About a month ago, I wrote a fairly positive column about Alaska Airlines and their services aboard a flight I took. I recently took another flight with Alaska that re-enforced for me the fact that, for whatever reason, Alaska seems to be able to hire some pretty good staff.
During the flight in question, a gentleman sitting across from me slammed down five drinks in a row and then got angry when he was refused service for the sixth. He got fairly loud and looked to me for sympathy. He stopped doing that after I told him I didn’t think they should serve liquor at all on flights.
The flight attendant dealing with this problem did it courteously and professionally, never losing her cool but never being anything but firm in her statements to him. He continued throughout most of the flight to attempt to solicit sympathy from others around him by whining and stating loudly that she should go back to get retrained on how to handle customers. I personally thought she showed that she had been well trained in handling a potentially nasty situation in a manner that kept the annoyance to the other 99% of the passengers on the plane to a minimum.
Having seen what Alaska Airlines is capable of producing in staff, I find myself wondering why their corporate world can’t follow their example.
I understand that Alaska is in it to make money. I just wish they’d be up front with their customers about that fact and stop touting programs like their current permanent fund ticket deal as something that has been put together to give their passengers a better return on their dollar. What it is, in fact, is a way to get more of our money by allowing us to spend even more of it than we got from the dividend this year. What’s it’s not is more consumer friendly.

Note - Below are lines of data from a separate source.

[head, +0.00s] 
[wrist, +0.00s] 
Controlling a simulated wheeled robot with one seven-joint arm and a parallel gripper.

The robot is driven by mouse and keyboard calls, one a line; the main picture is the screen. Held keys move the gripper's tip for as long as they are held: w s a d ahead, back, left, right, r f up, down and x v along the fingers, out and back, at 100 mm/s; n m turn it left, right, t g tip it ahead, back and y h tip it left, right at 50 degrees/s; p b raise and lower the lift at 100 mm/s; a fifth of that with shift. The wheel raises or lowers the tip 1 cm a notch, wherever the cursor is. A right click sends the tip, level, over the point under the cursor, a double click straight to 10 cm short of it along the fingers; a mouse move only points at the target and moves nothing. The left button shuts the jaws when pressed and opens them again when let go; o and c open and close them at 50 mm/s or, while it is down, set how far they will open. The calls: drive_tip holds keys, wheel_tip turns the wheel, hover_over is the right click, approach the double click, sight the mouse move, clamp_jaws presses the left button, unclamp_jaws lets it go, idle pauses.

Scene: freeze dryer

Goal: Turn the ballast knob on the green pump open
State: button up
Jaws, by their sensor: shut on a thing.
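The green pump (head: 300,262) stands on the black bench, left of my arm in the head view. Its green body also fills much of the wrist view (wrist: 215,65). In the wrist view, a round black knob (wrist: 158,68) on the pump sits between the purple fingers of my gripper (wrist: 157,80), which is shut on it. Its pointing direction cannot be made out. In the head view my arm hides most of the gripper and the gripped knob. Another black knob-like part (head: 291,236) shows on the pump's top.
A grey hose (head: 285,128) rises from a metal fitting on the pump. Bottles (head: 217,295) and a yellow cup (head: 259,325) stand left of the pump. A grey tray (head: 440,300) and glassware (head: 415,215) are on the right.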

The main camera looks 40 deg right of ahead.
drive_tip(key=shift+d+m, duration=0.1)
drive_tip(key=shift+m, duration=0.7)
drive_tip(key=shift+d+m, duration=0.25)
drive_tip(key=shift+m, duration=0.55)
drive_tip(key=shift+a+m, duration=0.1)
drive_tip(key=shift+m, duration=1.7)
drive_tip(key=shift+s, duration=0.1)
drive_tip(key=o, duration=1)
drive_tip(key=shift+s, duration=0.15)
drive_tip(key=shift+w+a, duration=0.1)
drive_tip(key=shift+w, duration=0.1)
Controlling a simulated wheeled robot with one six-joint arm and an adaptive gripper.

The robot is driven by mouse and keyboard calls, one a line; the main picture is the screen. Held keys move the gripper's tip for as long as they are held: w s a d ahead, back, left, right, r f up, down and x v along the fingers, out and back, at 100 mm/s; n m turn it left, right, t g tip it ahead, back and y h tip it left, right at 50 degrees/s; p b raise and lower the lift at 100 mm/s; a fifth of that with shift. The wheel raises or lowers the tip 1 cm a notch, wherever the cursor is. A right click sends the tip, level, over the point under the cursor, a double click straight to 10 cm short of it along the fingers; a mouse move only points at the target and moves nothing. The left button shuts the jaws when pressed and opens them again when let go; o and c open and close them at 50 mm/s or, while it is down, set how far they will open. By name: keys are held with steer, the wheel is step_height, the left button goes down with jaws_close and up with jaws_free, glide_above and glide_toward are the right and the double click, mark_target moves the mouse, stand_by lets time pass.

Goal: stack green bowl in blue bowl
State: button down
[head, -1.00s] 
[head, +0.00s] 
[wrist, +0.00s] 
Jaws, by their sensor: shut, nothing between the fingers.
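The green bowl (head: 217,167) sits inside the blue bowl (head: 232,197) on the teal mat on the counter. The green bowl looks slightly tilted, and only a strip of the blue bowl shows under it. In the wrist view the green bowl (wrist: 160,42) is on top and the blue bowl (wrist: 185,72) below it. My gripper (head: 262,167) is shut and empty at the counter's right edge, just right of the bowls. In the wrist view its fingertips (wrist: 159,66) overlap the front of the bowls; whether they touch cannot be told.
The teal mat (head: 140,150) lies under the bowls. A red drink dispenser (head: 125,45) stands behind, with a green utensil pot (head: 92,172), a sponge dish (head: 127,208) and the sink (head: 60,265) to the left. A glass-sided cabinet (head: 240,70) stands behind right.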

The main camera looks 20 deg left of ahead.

Let’s look at the facts. How many of you honestly know not only where you want to be next December but the exact dates you want to be there? To take advantage of this program, you need an answer to both those questions because you can only purchase these tickets with both destinations and dates in hand and they must be purchased by Oct. 31.
Alaska’s answer to any potential date or location problems is that you get one free change on the tickets. This is of limited benefit if you have a ticket for San Diego and have to go to Chicago instead. Those are two different classes of tickets. You don’t get to make that change.
Of course, you can do what I am guessing many Alaskans are doing right now and make bogus reservations just to be able to buy the ticket. Alaska Airlines does not seem to be worried that this program will leave them with thousands of potentially fake reservations made only to qualify for a ticket. Who will that inconvenience the most? I would guess the consumer who tries to make a legitimate reservation only to be told the plane is booked.
I’m guessing most of the people in corporate headquarters at Alaska Airlines don’t know where they want to be next month let alone next year. This might have something to do with the exact location of their heads that seem to be up the lower regions of their anatomy. But they don’t have to worry about that because I doubt they need to use a PFD ticket for their travel.
Is it just me or do I hear faint echoes of the words “Let them eat cake” drifting out of their offices?